== ROWS ==

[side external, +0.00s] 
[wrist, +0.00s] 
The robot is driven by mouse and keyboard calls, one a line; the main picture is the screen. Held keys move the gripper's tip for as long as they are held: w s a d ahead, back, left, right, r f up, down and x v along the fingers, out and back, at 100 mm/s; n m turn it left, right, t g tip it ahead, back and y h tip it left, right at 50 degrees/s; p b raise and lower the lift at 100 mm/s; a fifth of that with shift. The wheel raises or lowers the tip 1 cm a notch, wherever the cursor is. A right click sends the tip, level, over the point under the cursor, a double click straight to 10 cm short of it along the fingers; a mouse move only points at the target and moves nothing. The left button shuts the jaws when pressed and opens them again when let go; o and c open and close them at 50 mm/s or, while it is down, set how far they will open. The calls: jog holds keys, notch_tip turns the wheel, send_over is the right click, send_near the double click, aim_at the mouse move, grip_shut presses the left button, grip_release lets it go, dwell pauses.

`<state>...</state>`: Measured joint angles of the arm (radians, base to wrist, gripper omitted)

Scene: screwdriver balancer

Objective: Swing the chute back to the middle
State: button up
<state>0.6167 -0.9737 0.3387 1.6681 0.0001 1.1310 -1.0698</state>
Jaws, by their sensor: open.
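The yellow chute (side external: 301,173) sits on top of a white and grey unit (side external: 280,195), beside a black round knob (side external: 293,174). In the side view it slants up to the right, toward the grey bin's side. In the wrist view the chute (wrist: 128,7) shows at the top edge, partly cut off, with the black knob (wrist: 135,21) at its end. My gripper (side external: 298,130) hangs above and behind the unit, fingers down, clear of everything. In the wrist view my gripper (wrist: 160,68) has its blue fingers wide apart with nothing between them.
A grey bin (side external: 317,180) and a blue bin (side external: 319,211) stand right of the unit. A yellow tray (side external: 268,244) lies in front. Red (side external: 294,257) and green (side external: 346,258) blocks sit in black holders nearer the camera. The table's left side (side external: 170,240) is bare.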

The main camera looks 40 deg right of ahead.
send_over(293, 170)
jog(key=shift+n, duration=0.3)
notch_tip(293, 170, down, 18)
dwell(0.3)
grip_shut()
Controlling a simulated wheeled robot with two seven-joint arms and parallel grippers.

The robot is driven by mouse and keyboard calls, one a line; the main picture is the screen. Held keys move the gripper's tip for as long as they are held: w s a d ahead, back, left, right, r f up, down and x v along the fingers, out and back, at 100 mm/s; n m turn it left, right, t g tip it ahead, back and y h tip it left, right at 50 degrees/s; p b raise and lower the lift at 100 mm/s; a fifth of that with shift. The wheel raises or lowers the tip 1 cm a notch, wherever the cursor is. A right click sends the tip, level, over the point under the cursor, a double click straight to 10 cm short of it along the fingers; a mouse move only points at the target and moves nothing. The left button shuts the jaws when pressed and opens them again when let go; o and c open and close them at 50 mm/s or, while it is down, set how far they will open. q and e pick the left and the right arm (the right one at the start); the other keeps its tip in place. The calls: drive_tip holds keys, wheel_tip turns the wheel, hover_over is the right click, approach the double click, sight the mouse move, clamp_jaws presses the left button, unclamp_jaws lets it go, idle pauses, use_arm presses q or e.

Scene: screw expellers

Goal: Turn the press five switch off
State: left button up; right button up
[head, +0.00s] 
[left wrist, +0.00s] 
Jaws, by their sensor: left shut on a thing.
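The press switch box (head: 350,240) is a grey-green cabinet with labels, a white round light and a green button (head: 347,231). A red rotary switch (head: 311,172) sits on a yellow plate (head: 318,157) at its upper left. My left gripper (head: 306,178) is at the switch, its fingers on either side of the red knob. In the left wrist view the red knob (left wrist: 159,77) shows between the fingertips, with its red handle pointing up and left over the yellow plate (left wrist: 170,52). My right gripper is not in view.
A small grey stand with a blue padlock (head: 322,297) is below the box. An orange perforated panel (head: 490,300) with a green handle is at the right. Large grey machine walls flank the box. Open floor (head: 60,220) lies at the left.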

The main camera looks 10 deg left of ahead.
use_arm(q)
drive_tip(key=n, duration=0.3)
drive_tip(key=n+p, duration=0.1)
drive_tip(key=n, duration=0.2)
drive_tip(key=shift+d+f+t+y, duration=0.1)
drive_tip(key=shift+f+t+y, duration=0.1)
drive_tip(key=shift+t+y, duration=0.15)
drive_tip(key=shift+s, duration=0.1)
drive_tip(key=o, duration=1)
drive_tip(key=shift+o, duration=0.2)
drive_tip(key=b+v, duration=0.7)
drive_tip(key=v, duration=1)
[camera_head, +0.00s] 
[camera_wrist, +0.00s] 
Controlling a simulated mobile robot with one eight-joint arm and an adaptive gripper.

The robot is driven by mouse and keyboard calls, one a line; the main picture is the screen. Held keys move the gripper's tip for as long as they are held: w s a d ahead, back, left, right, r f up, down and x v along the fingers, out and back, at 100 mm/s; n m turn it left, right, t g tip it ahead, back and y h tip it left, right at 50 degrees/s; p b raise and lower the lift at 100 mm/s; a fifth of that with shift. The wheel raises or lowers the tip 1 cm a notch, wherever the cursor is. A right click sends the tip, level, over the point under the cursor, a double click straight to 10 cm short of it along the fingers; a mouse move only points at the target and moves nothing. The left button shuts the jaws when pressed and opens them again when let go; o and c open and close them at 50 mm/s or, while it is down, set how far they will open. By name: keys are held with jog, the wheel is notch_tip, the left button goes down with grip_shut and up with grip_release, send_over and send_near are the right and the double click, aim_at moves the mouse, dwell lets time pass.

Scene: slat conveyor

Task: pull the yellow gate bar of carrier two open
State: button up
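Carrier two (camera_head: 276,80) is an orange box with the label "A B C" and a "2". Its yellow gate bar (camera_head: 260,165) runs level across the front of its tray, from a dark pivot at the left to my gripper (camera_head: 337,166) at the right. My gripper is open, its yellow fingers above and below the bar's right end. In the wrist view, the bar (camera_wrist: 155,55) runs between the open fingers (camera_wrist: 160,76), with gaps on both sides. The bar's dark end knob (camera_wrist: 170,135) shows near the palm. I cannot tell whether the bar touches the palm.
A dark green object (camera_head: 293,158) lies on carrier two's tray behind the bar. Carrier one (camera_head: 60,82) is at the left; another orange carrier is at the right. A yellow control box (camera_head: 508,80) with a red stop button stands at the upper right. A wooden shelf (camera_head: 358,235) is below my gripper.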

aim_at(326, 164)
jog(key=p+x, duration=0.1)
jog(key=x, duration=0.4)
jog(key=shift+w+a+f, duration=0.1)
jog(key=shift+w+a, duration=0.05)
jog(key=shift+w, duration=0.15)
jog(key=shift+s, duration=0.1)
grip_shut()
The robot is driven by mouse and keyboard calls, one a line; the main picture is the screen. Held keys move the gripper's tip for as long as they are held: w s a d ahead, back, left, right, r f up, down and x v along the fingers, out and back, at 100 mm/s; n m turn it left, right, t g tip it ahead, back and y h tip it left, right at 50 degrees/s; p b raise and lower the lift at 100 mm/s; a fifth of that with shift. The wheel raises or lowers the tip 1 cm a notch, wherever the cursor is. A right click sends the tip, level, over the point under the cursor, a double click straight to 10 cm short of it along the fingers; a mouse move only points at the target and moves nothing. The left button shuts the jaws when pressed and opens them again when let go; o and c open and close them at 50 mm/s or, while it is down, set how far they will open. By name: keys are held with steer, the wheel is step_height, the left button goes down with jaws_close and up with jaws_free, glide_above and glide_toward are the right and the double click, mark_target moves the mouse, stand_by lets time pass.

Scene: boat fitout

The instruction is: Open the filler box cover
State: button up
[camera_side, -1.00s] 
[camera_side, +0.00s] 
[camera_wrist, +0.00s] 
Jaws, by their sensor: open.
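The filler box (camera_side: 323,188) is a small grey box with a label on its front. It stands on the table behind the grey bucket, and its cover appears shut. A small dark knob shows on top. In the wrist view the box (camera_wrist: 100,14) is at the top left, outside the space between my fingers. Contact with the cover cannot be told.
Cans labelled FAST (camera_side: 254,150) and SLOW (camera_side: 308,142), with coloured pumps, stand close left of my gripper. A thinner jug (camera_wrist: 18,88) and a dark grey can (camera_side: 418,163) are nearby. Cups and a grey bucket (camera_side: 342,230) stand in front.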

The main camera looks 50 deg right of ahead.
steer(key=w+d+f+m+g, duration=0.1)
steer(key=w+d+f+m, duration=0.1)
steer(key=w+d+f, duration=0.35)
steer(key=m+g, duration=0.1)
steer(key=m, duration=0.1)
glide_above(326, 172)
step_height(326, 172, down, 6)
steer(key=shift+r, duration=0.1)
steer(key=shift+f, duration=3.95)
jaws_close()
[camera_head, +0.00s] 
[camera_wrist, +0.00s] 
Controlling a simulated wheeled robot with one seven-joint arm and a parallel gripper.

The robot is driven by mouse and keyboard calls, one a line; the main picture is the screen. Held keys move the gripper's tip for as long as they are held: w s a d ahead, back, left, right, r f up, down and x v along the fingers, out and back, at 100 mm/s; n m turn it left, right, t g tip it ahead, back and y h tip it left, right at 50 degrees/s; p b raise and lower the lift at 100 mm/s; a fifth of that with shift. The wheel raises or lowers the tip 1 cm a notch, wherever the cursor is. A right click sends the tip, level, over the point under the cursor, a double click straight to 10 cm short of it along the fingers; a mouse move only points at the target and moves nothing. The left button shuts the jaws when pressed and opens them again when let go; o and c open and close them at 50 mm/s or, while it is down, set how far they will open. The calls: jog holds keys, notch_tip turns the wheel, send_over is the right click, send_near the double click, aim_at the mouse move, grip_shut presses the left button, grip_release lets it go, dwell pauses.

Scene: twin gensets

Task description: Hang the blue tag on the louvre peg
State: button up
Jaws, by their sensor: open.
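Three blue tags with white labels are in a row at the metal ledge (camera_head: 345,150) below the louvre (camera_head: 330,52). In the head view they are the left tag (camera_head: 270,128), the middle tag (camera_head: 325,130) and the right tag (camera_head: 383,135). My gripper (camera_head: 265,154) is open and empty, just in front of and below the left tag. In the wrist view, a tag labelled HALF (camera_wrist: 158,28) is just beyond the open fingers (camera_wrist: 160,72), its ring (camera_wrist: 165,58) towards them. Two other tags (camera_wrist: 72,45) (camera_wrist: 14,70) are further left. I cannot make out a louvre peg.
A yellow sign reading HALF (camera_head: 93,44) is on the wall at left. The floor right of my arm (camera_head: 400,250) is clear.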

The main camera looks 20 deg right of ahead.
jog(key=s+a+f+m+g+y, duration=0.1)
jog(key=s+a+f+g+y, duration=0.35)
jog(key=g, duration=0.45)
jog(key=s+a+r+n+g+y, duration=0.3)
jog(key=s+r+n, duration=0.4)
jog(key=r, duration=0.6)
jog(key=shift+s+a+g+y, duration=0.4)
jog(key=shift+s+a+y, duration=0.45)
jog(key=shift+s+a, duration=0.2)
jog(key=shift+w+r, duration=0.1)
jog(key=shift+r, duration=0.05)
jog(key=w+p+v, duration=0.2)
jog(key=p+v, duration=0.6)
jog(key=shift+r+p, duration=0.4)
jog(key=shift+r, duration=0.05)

===

Starting at the line that contains "Goal: Turn the press five switch off" and ending at the line that contains "[left wrist, +0.00s]", repeat each line exactly, both ends included, and nothing else.

Goal: Turn the press five switch off
State: left button up; right button up
[head, +0.00s] 
[left wrist, +0.00s] 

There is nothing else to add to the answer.